Your task is to output the listing word for word, with pictures excluded.

◆ **Information supplied**:
+-------+
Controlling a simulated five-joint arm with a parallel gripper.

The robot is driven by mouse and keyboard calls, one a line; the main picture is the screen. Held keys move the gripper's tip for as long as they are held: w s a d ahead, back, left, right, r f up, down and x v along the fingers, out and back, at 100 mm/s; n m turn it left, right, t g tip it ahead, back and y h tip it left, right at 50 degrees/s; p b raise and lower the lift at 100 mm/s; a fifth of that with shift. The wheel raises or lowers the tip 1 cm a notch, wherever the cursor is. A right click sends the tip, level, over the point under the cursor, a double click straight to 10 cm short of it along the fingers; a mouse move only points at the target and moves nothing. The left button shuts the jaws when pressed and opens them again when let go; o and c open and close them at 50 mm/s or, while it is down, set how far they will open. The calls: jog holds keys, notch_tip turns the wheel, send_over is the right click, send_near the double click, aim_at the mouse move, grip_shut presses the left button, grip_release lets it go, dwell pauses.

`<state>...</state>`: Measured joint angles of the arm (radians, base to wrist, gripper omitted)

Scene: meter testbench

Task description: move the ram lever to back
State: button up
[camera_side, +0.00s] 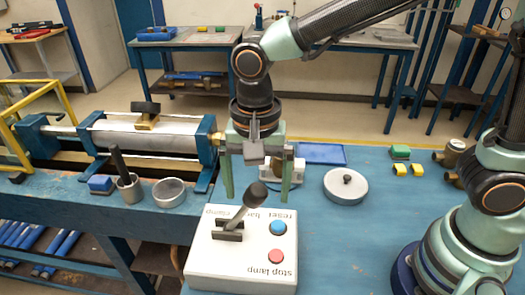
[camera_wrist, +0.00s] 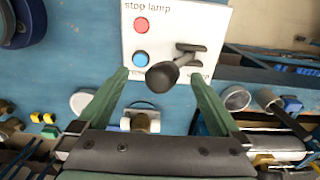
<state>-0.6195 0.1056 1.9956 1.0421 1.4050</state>
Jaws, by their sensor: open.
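The ram lever has a dark round knob (camera_side: 256,194) on a grey stem, which rises from a dark slotted base (camera_side: 229,232) on a white control box (camera_side: 205,262). The stem leans up to the right in the side view. In the wrist view the knob (camera_wrist: 161,76) shows large, with the lever base above right of it. My gripper (camera_side: 257,200) is open, its two green fingers pointing down at about knob height. In the wrist view the knob appears between the fingertips (camera_wrist: 158,76); no contact shows, and its depth between them is unclear.
The box also bears a blue button (camera_side: 278,228) and a red button (camera_side: 276,256). A ram cylinder (camera_side: 150,138), a cup with a dark rod (camera_side: 130,188) and a metal bowl (camera_side: 169,192) stand left.

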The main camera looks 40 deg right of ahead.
+-------+
◆ **Written answer**:
Controlling a simulated five-joint arm with a parallel gripper.

The robot is driven by mouse and keyboard calls, one a line; the main picture is the screen. Held keys move the gripper's tip for as long as they are held: w s a d ahead, back, left, right, r f up, down and x v along the fingers, out and back, at 100 mm/s; n m turn it left, right, t g tip it ahead, back and y h tip it left, right at 50 degrees/s; p b raise and lower the lift at 100 mm/s; a fifth of that with shift. The wheel raises or lowers the tip 1 cm a notch, wherever the cursor is. A right click sends the tip, level, over the point under the cursor, a double click straight to 10 cm short of it along the fingers; a mouse move only points at the target and moves nothing. The left button shuts the jaws when pressed and opens them again when let go; o and c open and close them at 50 mm/s or, while it is down, set how far they will open. The calls: jog holds keys, notch_tip turns the wheel, send_over is the right click, send_near the double click, aim_at the mouse move, grip_shut presses the left button, grip_release lets it go, dwell pauses.

`<state>...</state>`: Measured joint angles of the arm (radians, base to wrist, gripper omitted)

Scene: meter testbench

Task description: move the ram lever to back
State: button up
[camera_side, +0.00s] 
[camera_wrist, +0.00s] 
<state>-0.6195 0.1056 1.9956 1.0421 1.4050</state>
Jaws, by their sensor: open.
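The ram lever has a dark round knob (camera_side: 256,194) on a grey stem, which rises from a dark slotted base (camera_side: 229,232) on a white control box (camera_side: 205,262). The stem leans up to the right in the side view. In the wrist view the knob (camera_wrist: 161,76) shows large, with the lever base above right of it. My gripper (camera_side: 257,200) is open, its two green fingers pointing down at about knob height. In the wrist view the knob appears between the fingertips (camera_wrist: 158,76); no contact shows, and its depth between them is unclear.
The box also bears a blue button (camera_side: 278,228) and a red button (camera_side: 276,256). A ram cylinder (camera_side: 150,138), a cup with a dark rod (camera_side: 130,188) and a metal bowl (camera_side: 169,192) stand left.

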The main camera looks 40 deg right of ahead.

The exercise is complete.